Auf Komfort müssen die Gäste bei allem so wenig verzichten wie auf Rührei und Tiroler Speck und Schinken zum Frühstück. Das Wasser im Pool im vierten Stock ist nicht so warm wie im Thermalbad. Dafür flackert Kaminfeuer, und das Bergpanorama vor den Fenstern wärmt das Herz. Finnische und Bio- Sauna, Dampfbad, ein Whirlpool auf dem Dach und ein Spa sind vorhanden. Auch Kaffee gibt es, wiewohl er naturgemäß nicht am Ort angebaut, sondern nur hier geröstet wird. „Wir sind kein Kloster", sagt Fauster. „Auch Schokolade und exotische Früchte gibt es bei uns, aber fair gehandelt, in Bio-Qualität und von kleinen Produzenten." Schließlich wolle er seine Gäste glücklich machen. „Das ist unser Job."
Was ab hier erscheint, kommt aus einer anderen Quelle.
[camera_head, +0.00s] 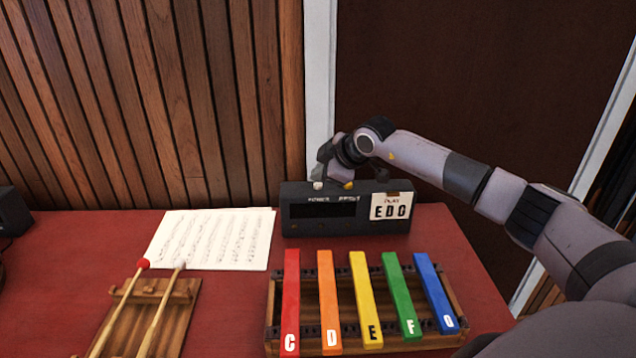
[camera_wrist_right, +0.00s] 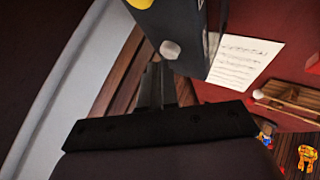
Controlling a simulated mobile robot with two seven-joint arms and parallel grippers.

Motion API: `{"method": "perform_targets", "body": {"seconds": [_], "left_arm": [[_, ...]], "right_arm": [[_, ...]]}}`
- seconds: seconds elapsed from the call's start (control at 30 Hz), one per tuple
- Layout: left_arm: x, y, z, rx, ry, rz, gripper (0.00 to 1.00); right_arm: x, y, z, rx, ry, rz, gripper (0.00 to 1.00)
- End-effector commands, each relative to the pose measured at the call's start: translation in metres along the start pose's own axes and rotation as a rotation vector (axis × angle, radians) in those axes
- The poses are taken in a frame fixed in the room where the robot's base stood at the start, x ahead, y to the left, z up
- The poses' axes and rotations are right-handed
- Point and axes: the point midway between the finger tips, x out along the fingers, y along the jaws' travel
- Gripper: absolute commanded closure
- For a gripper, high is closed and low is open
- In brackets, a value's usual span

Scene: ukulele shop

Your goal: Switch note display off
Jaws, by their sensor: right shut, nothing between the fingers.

Wenig klösterlich ist auch das Interieur, das klassische alpine Dekorationsobjekte wie Geweihe, Naturfarben wie Waldgrün und Materialien wie Loden mit modernen Akzenten verbindet: Sesseln und Zierkissen in leuchtendem Pink, coolen Jazzklängen und Baumstümpfen als Tische in der Lobby. Fast alles ist aus Holz: Böden, Wände, Türen und Schränke. Das schafft nicht nur Wohlfühlatmosphäre, es ist auch praktisch: „Wenn meine Kinder keine Freude mehr am Hotel haben, können sie die Motorsäge nehmen, alles auseinander nehmen und verheizen", sagt Stefan Fauster vergnügt. Allerdings deutet nichts auf derlei Pläne hin. Tochter Franzi leitet den Service und mixt an der Bar kreative Aperitifs, Emma leitet die Rezeption. Beide sind vom ökologisch orientierten Konzept überzeugt - und fest im Haus verwurzelt.
„Wir Verrückten hier in den Tälern leben in und mit der Natur", erklärt Fauster. Weite Reisen brauche er deshalb nicht. „Bei 300 Sonnentagen im Jahr und so viel schöner Natur habe ich kein Recht zu verreisen", findet er. Stadtbewohner hätten das nötiger. Wenn die Fausters entspannen wollen, ziehen sie sich auf den Hof seiner Eltern zurück oder suchen in der Umgebung nach neuen Produkten für Küche und Keller. „Ich bin kein Revoluzzer", sagt Fauster. „Ich will nur zeigen, dass es auch anders geht."
Information: Im Naturhotel Drumlerhof in Sand in Taufers kostet das Doppelzimmer mit Halbpension (auch glutenfrei) und nachmittäglicher Kaffeetafel pro Person ab 127 Euro (www.drumlerhof.com).